Anguished at this prospect, Aboriginal peoples and elders have testified repeatedly to the importance of their languages (AFN, 1988a,1988b,1990; House of Commons Standing Committee on Aboriginal Affairs, 1990). In the last decade their voices have urged action be taken to arrest erosion of Aboriginal languages and curb the increasing number threatened with extinction (Fredeen, 1988). Although 52 Aboriginal languages survive in Canada, not all share the same vitality because of continuing colonial attempts to eradicate them. In a 1990 survey of 151 First Nations communities, the Assembly of First Nations found:
The right to speak a language and belong to a language family has been considered an inherent right of all peoples as explicated by United Nations appeals that recognize and respect them (Daes, 1993; Phillipson, 1992; Skuttnabb-Kangas & Phillipson, 1995). Although constitutional reforms in Canada since 1982 protect existing Aboriginal rights, cultural and linguistic imperialistic policies and colonial education in Canada continue to affect Aboriginal languages and knowledge in Canada negatively, despite treaties and constitutional guarantees that protect them (Henderson, 1995). The right to speak an Aboriginal language is the most integral of Aboriginal rights and yet the most ignored. Although treaties agreed that the Crown could maintain schools, these delegations were to enable the nations to be enriched by new knowledge that supplemented Aboriginal knowledge, not to destroy all of their collective knowledge enfolded in their own language. However, through the authority of the Indian Act, the federal government breached its obligations to Aboriginal peoples when it sought not to educate, but to assimilate them under an ideology that they presumed had superior knowledge. (Henderson, 1995).

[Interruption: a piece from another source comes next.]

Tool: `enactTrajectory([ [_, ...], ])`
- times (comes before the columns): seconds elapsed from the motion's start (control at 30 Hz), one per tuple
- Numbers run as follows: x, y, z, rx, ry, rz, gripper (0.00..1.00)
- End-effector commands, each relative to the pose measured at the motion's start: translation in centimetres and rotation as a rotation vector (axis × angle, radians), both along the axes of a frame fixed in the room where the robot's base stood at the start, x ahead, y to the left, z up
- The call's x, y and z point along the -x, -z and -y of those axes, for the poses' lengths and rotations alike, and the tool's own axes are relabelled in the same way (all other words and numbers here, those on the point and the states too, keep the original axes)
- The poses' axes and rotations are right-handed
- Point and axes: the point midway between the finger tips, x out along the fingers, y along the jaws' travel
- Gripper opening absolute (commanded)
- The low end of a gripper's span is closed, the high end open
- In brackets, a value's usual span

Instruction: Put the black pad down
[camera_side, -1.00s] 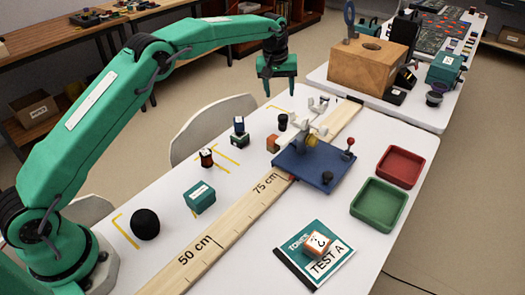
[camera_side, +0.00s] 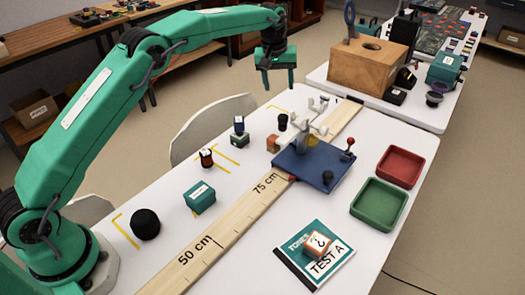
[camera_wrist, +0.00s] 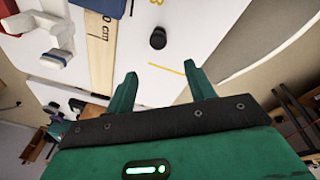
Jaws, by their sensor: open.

Education has not been benign or beneficial for Aboriginal peoples. Rather, through ill-conceived federal government policies Aboriginal peoples have been subjected to a combination of unquestionably powerful but profoundly debilitating forces of assimilation and colonization. Through various systems of boarding schools and educational institutions, the Aboriginal world views and the people who held them were attacked. Although instructed by Catholic and Protestant clerics in almost all of the boarding schools, Aboriginal children were subjected to persistent violence, powerlessness, exploitation, and cultural imperialism, only to become impoverished and devastated in the cognitative and physical aftermath of schooling. In short, the educational tragedy has been to Aboriginal world views, knowledge, languages, cultures, and the creation of widespread social and psychological upheaval in Aboriginal communities (Barman, Hébert, & McCaskill, 1986).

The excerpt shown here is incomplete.